Die Verbände von England, Nordirland, Schottland und Wales sind in der FIFA aus Tradition als einzelne Verbände anerkannt, weil sie über zwei Jahrzehnte älter als der Weltfußballverband selbst sind. Anders als in der "echten" Fußballwelt muss Großbritannien aber bei olympischen Turnieren aber als Union antreten. Da die kleineren Landesteile fürchten, im Falle einer gemeinsamen Teilnahme an Olympischen Spielen den FIFA-Sonderstatus zu riskieren, obwohl Präsident Josef Blatter bereits mehrmals beruhigt hat, verweigern sie bisher auch nach jahrelangen Vermittlungsversuchen ihren Spielern die Teilnahme.

Das Giggs-Schicksal

Und so könnten Bales beste Chance je im Olympiastadion von London zu spielen die Pläne seines aktuellen Klubs sein, das Stadion nach 2012 zu übernehmen (und niederzureissen um es als Fußballstadion neu zu errichten) - falls er nicht schon im Sommer zu einem noch besseren Klub wechselt. Für Bale (oder auch Arsenals Aaron Ramsey) ist diese Situation bitter, wäre Olympia doch seine Möglichkeit, wenigstens ein größeres Turnier in seinem Leben spielen zu können. Dem im Moment vielleicht gefährlichsten Flügelspieler der Welt droht als Waliser dasselbe turnierlose Schicksal wie seinem großen Landsmann Ryan Giggs. Wales hat sich seit 1958 für kein großes Turnier mehr qualifiziert. Auch in der aktuellen EM-Quali liegt man hinter Montenegro, England, der Schweiz und Bulgarien am punkte- und aussichtslosen letzten Platz. Dabeisein wäre auch für so manchen Superstar wohl schon alles.

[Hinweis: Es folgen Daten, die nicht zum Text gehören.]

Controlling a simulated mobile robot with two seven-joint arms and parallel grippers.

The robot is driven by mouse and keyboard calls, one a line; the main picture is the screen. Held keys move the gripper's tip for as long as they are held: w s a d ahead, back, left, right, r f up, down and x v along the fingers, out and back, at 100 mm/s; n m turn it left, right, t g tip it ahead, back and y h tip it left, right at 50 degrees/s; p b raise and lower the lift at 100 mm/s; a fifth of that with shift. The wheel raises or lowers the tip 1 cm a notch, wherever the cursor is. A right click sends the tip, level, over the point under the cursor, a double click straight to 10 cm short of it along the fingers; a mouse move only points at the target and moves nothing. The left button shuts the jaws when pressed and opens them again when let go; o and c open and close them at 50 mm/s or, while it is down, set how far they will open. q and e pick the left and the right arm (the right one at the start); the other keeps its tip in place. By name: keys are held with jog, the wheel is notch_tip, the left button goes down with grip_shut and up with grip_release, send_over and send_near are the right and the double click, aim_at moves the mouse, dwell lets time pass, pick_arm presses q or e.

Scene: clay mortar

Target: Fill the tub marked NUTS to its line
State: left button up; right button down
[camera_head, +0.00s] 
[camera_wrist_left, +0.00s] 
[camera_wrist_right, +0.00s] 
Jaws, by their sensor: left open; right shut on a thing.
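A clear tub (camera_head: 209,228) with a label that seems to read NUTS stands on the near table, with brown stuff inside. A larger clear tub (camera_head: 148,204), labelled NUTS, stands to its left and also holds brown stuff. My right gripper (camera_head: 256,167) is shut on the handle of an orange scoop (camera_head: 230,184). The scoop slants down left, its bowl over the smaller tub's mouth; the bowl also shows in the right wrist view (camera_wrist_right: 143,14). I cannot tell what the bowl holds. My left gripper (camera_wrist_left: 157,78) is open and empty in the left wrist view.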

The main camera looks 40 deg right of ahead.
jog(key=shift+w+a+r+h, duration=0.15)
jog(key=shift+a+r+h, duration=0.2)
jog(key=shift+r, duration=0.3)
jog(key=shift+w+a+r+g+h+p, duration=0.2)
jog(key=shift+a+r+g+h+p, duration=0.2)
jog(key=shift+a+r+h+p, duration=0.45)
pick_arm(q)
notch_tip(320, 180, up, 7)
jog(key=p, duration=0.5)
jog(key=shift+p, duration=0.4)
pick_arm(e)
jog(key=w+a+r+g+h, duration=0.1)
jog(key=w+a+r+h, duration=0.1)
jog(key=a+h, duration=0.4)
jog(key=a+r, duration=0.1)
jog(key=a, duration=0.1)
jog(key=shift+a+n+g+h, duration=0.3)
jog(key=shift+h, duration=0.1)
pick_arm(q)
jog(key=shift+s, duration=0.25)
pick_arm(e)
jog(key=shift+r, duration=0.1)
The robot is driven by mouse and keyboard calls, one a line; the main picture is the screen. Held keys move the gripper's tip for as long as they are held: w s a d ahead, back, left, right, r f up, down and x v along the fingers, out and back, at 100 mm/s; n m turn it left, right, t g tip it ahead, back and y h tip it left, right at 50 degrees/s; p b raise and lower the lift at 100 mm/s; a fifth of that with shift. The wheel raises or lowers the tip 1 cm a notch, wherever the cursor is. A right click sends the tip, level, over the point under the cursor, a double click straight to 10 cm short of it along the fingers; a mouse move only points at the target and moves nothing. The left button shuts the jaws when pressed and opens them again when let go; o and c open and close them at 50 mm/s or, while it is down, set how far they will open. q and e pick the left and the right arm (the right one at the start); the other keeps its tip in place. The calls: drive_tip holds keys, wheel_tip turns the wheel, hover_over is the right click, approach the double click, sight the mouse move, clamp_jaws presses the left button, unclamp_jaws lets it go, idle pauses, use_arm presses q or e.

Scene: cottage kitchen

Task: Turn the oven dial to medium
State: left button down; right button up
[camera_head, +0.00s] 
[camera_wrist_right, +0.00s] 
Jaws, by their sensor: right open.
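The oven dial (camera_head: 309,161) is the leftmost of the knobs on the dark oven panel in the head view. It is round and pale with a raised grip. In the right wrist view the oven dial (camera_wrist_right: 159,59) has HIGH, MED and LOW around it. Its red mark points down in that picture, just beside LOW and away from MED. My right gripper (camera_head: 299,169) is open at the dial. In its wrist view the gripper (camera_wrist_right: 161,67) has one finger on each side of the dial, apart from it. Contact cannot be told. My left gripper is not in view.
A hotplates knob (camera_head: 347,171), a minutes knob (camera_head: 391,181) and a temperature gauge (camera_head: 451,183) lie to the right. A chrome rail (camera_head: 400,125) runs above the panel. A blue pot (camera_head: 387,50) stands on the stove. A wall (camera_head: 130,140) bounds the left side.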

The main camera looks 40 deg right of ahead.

Dieses Olympia-Problem der Teilung auf der Insel wird - je nach Sichtweise - nicht oft oder permanent schlagend. Seit 1960 qualifizierte sich kein „Team Großbritannien" mehr bei der größten Sportveranstaltung der Welt. 1964, 68 und 72 scheiterte noch eine Amateurauswahl an der Qualifikation, später versuchte man es gar nicht mehr. Vor eigenem Publikum gibt man sich als das Fußballland schlechthin diese Blöße aber nicht.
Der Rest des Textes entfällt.